Y a-t-il d'autres scènes particulières, à vos yeux ?
Nous avons tourné dans un salon d'exposition au Luxembourg, fermé pour l'été. Nous avions 5.000 mètres carrés et dix décors plantés là. Pour s'approprier ces décors que je n'avais jamais vus, il m'a fallu faire vite: on les voit le samedi et, dès le lundi, il faut travailler avec. Pour les plans aériens, la qualité du pilote est très importante. C'est un peu lui qui détermine le cadre. En termes de spécificité, je dirais que le film est tourné en pellicule, en Techniscope, alors que 80-85% des films actuels le sont en numérique. On voit bien la différence dans l'image des peaux, je pense.

Un mot sur la lumière ? Celle de Monaco diffère-t-elle des autres ? Comment s'y adapte-t-on ?
Je n'étais pas trop impliqué dans l'aspect conceptuel. L'idée était de montrer Monaco ensoleillé. Ce n'est pas comme dans le nord de l'Europe, où la lumière reste vraiment particulière. Je ne voudrais pas me montrer prétentieux, mais nous n'avons toutefois pas eu que du beau temps. En plus de cette lumière riche, chaude et colorée, un peu flamboyante liée à Monaco, j'en introduis une plus minimaliste quand Jean Dujardin se retrouve à Moscou, quand il se rend à la planque CIA dans cet immeuble décrépi ou quand il retrouve l'univers de la Loubianka dans des décors plus monochromes. La lumière souligne alors la solitude et l'âme esseulée du personnage.

Peut-on revenir sur celle du Nord de l'Europe et notamment celle de la Scandinavie, que vous travaillez dans les films de votre fille Anna et par exemple Les grandes personnes ?
C'est une lumière que j'affectionne beaucoup. L'air est presque transparent. J'ai fait un autre film avec Anna, Rendez-vous à Kiruna. Ce qui est agréable, l'été, c'est la durée avec cette lumière.
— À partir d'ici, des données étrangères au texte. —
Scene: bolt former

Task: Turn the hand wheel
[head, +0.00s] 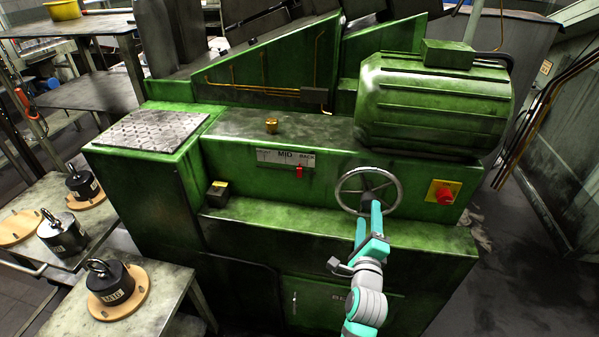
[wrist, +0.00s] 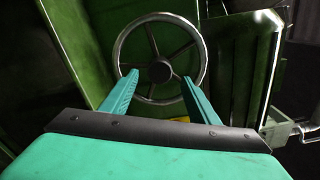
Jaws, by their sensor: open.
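The hand wheel (head: 397,187) is a grey metal ring with spokes and a dark hub on the front of the green machine. In the wrist view the hand wheel (wrist: 203,57) faces me, with its hub above and between my fingertips. My gripper (head: 368,212) is at the lower part of the wheel in the head view. In the wrist view my gripper (wrist: 158,92) is open, with its two teal fingers apart on either side of the lower rim area. Whether the fingers touch the rim or spokes, I cannot tell.
A red button on a yellow box (head: 444,193) sits right of the wheel. A green motor housing (head: 432,105) is above it. A slider panel (head: 285,159) marked MID with a red pointer is to the left. Black weights (head: 110,283) stand on a table at lower left.

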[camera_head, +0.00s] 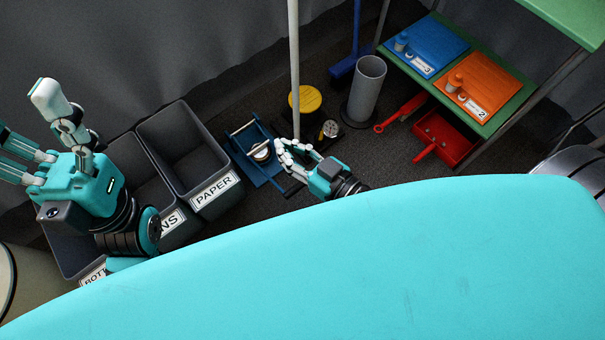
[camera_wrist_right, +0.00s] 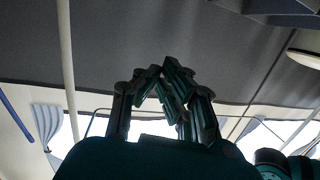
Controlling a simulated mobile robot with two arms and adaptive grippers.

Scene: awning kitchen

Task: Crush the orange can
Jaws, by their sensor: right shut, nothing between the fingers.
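A blue can crusher (camera_head: 243,142) stands on the floor right of the bins in the head view. A small round pale-topped thing (camera_head: 262,154) sits in it; I cannot tell whether it is the orange can. My right gripper (camera_head: 284,153) is shut and empty, fingers curled, close beside the crusher's right side; contact is unclear. The right wrist view shows its fingers (camera_wrist_right: 166,85) bent together. My left gripper (camera_head: 25,125) is open and empty above the bins, with fingers spread. No can is clearly seen as orange in the crusher.
A grey bin marked PAPER (camera_head: 215,192) stands left of the crusher, with more bins beyond. A white pole (camera_head: 294,60), a yellow round-topped thing (camera_head: 306,99) and a grey cylinder (camera_head: 367,90) stand behind. A green shelf (camera_head: 508,118) holds orange and blue trays; a red dustpan (camera_head: 443,140) lies below.

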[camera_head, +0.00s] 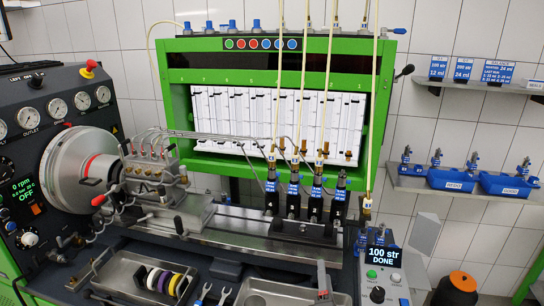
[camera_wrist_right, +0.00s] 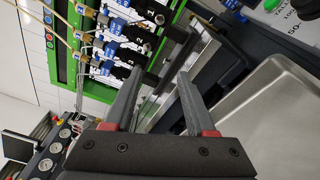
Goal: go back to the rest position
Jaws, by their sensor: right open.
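My right gripper (camera_head: 322,280) shows at the bottom of the head view, as a grey finger in front of the metal tray. In the right wrist view its two grey fingers (camera_wrist_right: 162,74) are apart, with nothing between them. The black injectors with blue labels (camera_head: 304,200) stand upright in a row on the bench behind it; they also show in the right wrist view (camera_wrist_right: 120,35), beyond the fingers. My left gripper is not in view.
A control box reading "100 str DONE" (camera_head: 384,262) stands at the right. The green test frame (camera_head: 180,110) rises behind. Wall shelves (camera_head: 455,188) hold blue bins.

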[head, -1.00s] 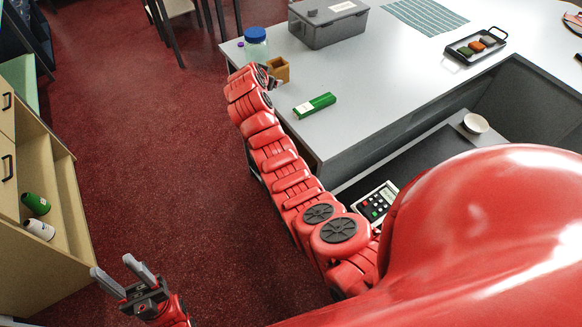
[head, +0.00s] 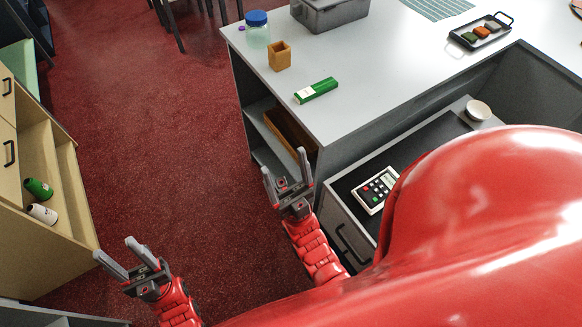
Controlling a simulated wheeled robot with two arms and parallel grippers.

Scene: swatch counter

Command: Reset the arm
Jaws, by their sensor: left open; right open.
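My left gripper (head: 126,257) is at the lower left of the head view, over the red floor. Its two grey fingers are apart with nothing between them. My right gripper (head: 285,173) is near the middle, in front of the counter's near end and beside the open shelf. Its fingers are also apart and empty, pointing up in the picture. My red right arm is drawn in close to my body, which hides the lower right of the view.
The counter (head: 365,75) carries a wooden cup (head: 280,58), a blue-lidded jar (head: 257,32), a green box (head: 316,91), a grey bin (head: 330,14) and a swatch tray (head: 469,44). A calculator (head: 377,190) lies lower. A cabinet (head: 62,175) stands left; red floor (head: 170,130) is clear between.

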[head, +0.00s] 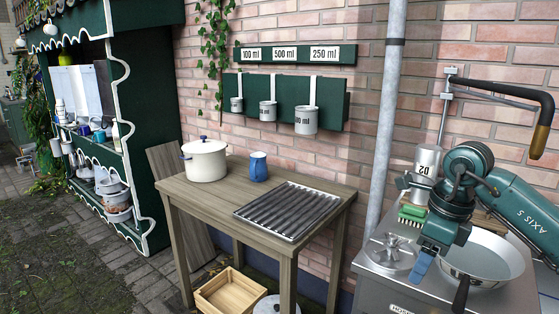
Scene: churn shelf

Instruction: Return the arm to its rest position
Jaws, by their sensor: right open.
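My right arm comes in from the right edge over the grey metal counter (392,292). Its gripper (423,264) points down at the counter's left part, close to a round metal fitting and a frying pan (490,258). The gripper is open, and I see nothing held in it. The fingers are small in the picture and partly hidden by the wrist. I cannot tell whether they touch the counter. My left gripper is not in view.
A wooden table (215,196) holds a lidded white pot (205,160), a blue mug (258,167) and a ribbed metal tray (288,210). A pipe (385,130) rises between table and counter.

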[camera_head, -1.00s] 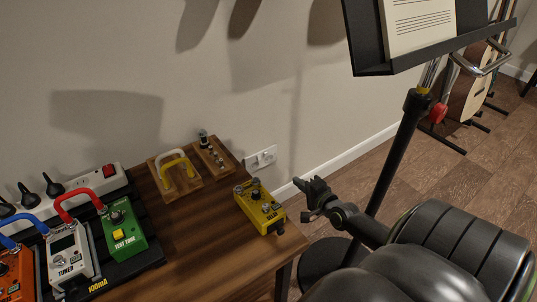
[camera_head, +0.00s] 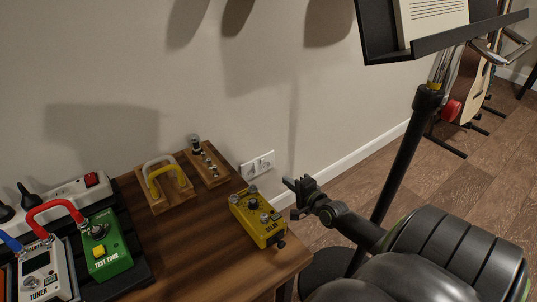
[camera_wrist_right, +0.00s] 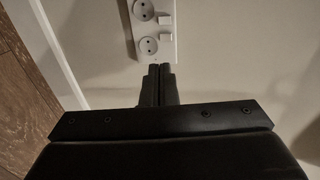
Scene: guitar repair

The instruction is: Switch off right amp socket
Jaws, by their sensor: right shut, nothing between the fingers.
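A white double wall socket (camera_head: 257,165) is on the wall just behind the right end of the wooden table. I cannot tell the switches' on or off state. My right gripper (camera_head: 291,183) is right of the table's end, in front of the wall and to the lower right of the socket. Its shut, empty fingers (camera_wrist_right: 159,69) appear just below the socket plate in the right wrist view. My left gripper is out of view.
A yellow delay pedal (camera_head: 258,217) sits near the table's right edge (camera_head: 296,262). A music stand (camera_head: 405,150) rises behind my right arm. Other pedals are at left.

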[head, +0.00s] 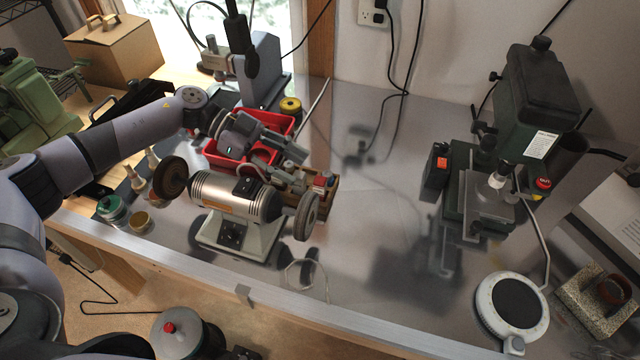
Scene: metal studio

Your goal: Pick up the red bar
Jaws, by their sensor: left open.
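A small red block (320,181), which looks like the red bar, shows at the right end of a wooden box (328,203) behind the bench grinder. Its full shape is too small to make out. My left gripper (281,161) is open and reaches in from the left, over the red tray (283,122) and behind the grinder. Its fingertips point right, to the left of the red block and apart from it in the picture. The gripper hides part of the tray and of the box. My right gripper is out of view.
The bench grinder (236,198) stands in front of the wooden box. A grey machine (262,72) rises behind the red tray. A green drill press (535,100) stands at the right. The metal table (365,220) is mostly clear between the grinder and the press.

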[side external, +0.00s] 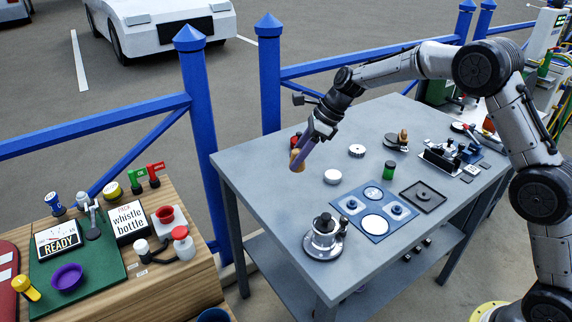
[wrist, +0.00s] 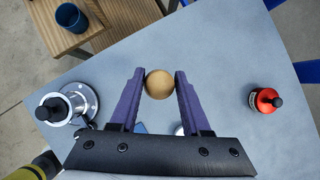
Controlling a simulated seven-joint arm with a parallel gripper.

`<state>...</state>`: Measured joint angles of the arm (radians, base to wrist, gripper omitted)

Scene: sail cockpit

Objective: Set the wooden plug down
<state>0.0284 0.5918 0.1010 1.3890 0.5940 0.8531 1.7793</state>
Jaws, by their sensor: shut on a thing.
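The wooden plug (side external: 297,161) is a small tan, rounded piece. It is held between the purple fingers of my gripper (side external: 303,148), near the left end of the grey table (side external: 262,160). In the wrist view the plug (wrist: 159,84) shows as a round tan top between the two fingertips of my gripper (wrist: 160,82). My gripper is shut on it. The plug appears to be above the table top; the exact gap under it cannot be told.
A metal pot-like device (side external: 324,236) stands at the table's front left corner. A red item with a black knob (wrist: 266,100) stands on the other side of the plug. A white disc (side external: 333,176) and a blue panel (side external: 374,211) lie nearby. Bare table surrounds the plug.

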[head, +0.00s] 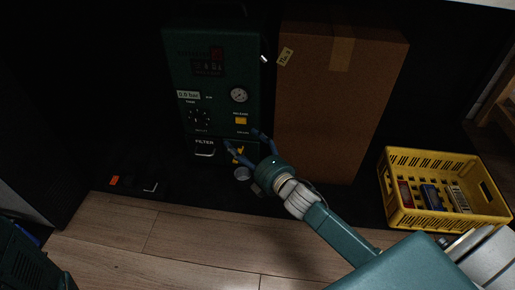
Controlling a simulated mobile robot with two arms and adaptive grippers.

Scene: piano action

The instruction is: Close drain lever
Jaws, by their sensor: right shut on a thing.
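A dark green machine (212,75) with a display, a dial and a gauge stands at the back. Its lower part carries a FILTER label and a silver handle (204,154). A small yellow part (237,151), apparently the drain lever, shows at the lower right of the machine. My right gripper (241,138) reaches there from the lower right. Its fingers lie on either side of the yellow part and are shut on it; the exact contact is too small and dark to see. My left gripper is out of view.
A tall cardboard box (325,110) stands close to the right of the machine and my right gripper. A yellow crate (445,221) with several small items stands further right. A small round silver part (242,173) sits below the gripper. The wooden floor (190,240) in front is clear.

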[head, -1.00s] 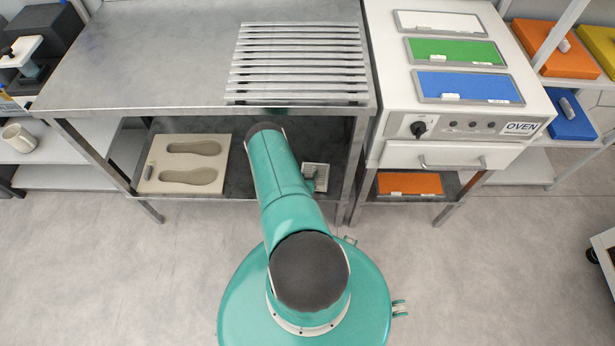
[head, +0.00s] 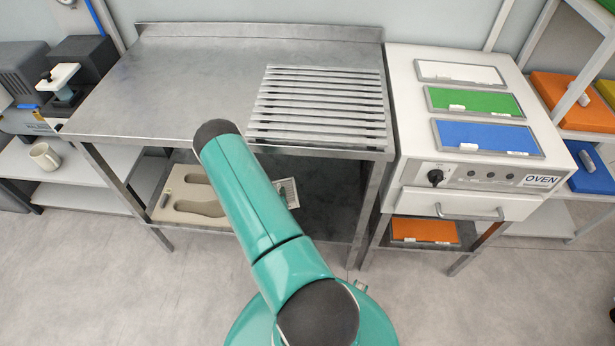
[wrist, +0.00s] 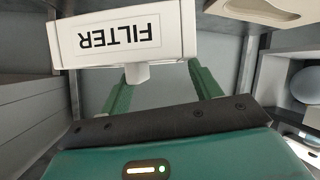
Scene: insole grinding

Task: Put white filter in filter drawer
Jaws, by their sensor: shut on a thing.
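In the wrist view, a white drawer front labelled FILTER (wrist: 122,35), upside down in the picture, fills the upper left. A short white handle (wrist: 137,73) sticks out from its edge. In the head view my arm reaches toward the metal table and hides my gripper and the drawer. I cannot make out the white filter for certain.
The metal table (head: 190,75) carries a slatted rack (head: 320,100). Below it lie an insole mould (head: 170,205) and a small light grille-like piece (head: 286,192). The oven (head: 470,172) stands to the right with white, green and blue trays on top. Table legs flank the shelf.

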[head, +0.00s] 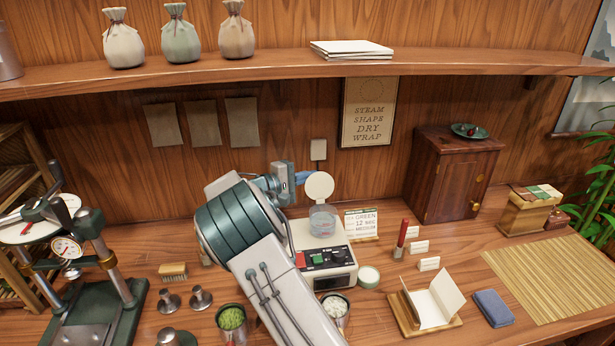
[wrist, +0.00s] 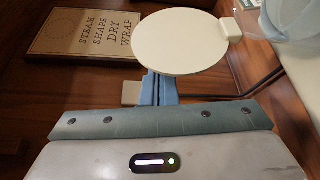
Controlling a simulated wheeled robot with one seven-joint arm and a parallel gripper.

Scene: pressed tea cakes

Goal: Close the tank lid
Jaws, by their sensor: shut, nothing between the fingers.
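The tank lid (head: 319,186) is a round cream disc standing up, open, above the tank. The tank (head: 323,222) is a clear cup on top of a white machine (head: 325,262). In the wrist view the lid (wrist: 180,42) fills the upper middle, with a small hinge block at its right edge, and part of the clear tank (wrist: 290,18) shows at top right. My gripper (head: 303,178) is shut and empty, its blue fingers just left of the lid. In the wrist view the fingers (wrist: 153,78) reach the lid's lower edge; I cannot tell whether they touch.
My arm crosses the front of the machine. A menu card (head: 361,223), a red-handled tool (head: 402,240) and a round tin (head: 369,276) stand to the right. Metal cups (head: 337,322) stand in front. The shelf (head: 420,66) overhangs behind.

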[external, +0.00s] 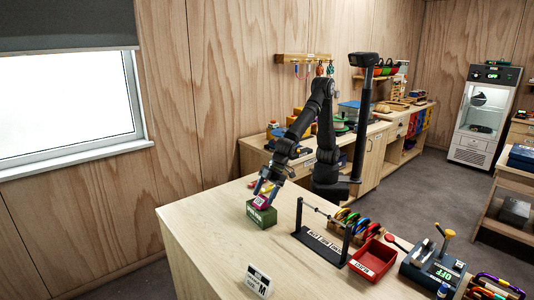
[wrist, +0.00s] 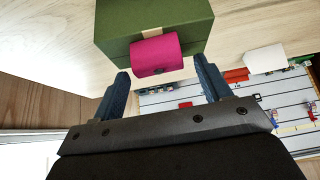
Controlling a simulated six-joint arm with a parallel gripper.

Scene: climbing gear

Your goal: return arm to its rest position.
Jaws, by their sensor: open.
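A magenta block-like thing (wrist: 155,53) with a rounded edge shows between and just beyond the fingertips. It sits on or against a dark green box (wrist: 193,30), which also shows in the external view (external: 261,216). I cannot tell whether the fingers touch the magenta thing. My arm is bent forward and down over the bench.
Right of the green box stand a black frame with a bar (external: 322,232), a rack of coloured carabiners (external: 357,224), a red tray (external: 372,260) and a dark device reading OFF (external: 432,268). A white card marked M (external: 258,281) stands in front. Bare bench lies left of it.

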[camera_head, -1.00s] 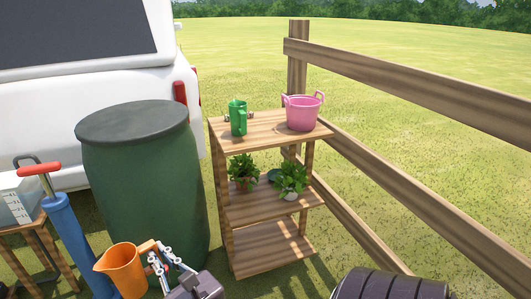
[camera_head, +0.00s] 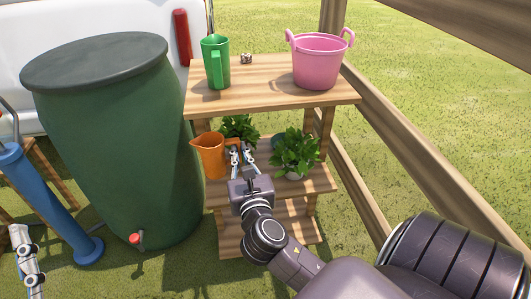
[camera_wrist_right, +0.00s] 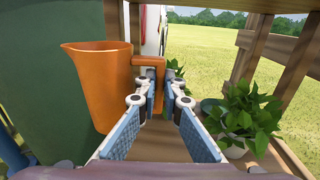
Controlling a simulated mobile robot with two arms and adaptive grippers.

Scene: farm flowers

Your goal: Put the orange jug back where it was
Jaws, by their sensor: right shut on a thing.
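The orange jug (camera_head: 207,158) is upright at the left side of the wooden shelf unit, level with its middle shelf (camera_head: 322,180). My right gripper (camera_head: 243,154) is shut on the jug's handle. In the right wrist view the jug (camera_wrist_right: 98,85) stands left of the fingers, and its handle (camera_wrist_right: 150,62) is between the fingertips. I cannot tell whether the jug's base touches the shelf. Part of my left gripper (camera_head: 27,262) shows at the lower left edge, away from the jug; its jaws are not clear.
Two leafy potted plants, one at the back (camera_head: 240,127) and one at the right (camera_head: 297,152), stand close by. A green jug (camera_head: 215,62) and pink tub (camera_head: 320,62) are on the top shelf. A green barrel (camera_head: 110,140) stands left; a wooden fence (camera_head: 440,205) runs right.

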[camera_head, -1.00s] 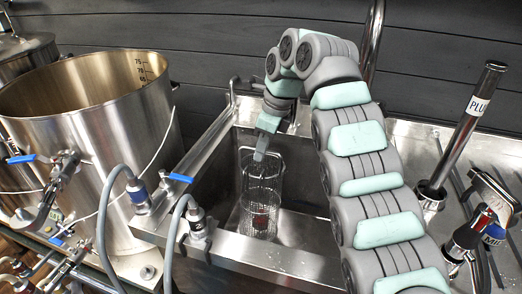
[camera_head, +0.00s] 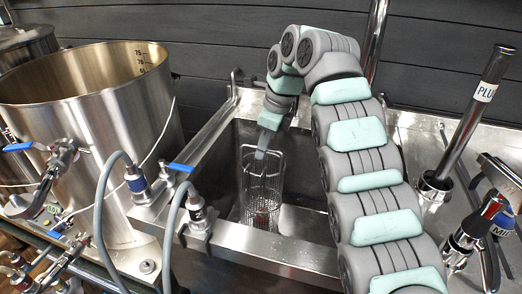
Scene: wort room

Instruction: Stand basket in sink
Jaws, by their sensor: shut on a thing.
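The basket (camera_head: 262,204) is a tall wire-mesh cylinder in the sink (camera_head: 290,240), towards its left side. It looks upright, and something dark red shows at its bottom. My gripper (camera_head: 259,156) points down at the basket's top and is shut on it, at the rim or handle. The exact grip is too small to make out. Whether the basket's base touches the sink floor cannot be told. The right part of the sink is hidden behind my arm.
A large steel kettle (camera_head: 95,120) stands left of the sink. A dark plank wall is behind.

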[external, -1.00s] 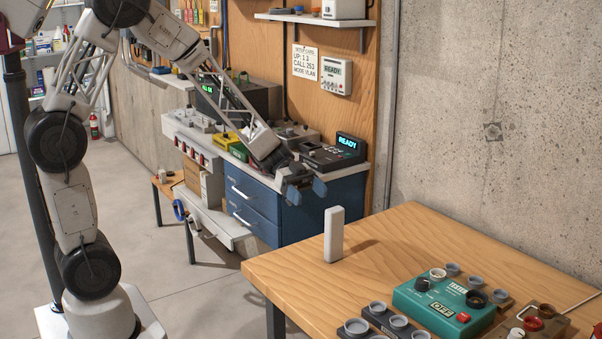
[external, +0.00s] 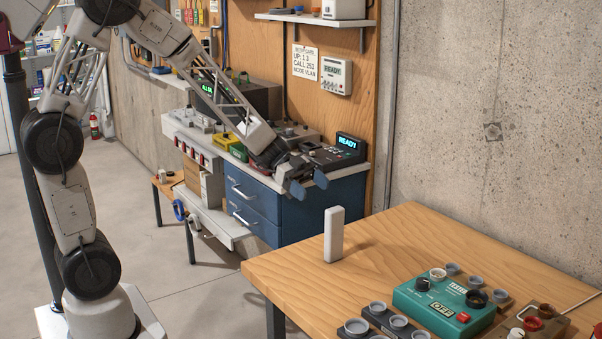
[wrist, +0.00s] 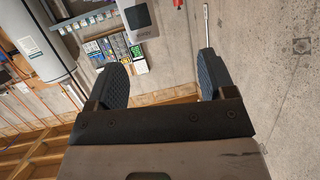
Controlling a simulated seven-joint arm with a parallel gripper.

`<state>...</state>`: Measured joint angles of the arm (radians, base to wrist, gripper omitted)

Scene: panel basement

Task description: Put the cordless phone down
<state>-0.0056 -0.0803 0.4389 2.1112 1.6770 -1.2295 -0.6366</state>
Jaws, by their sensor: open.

Entre huit et onze heures du soir, on peut presque tourner entre chien et loup. L'occasion de capter de longues séquences dans cette lumière un peu magique. Là, puisque nous allions de plus en plus vers le Nord, l'enjeu était de montrer justement une lumière de plus en plus importante. Les scènes "de nuit" le sont de moins en moins, finalement.

Pour finir, un mot sur vos projets ?
Actuellement, c'est calme. On verra après l'été, mais je n'aime pas trop en parler. Dans l'immédiat, rien...

Vous enseignez toujours ?
Non. Cela dit, j'ai trouvé très intéressantes les trois années que j'ai passées à la Fémis, en compagnie d'étudiants pour qui tout commence. Plus on donne, plus on reçoit en échange. C'est le principe d'avoir des professionnels aux postes de direction. La seule chose, c'est qu'au point de vue du temps passé, c'est un peu difficile de faire les deux, travailler et enseigner. Je n'ai plus de rapport avec eux.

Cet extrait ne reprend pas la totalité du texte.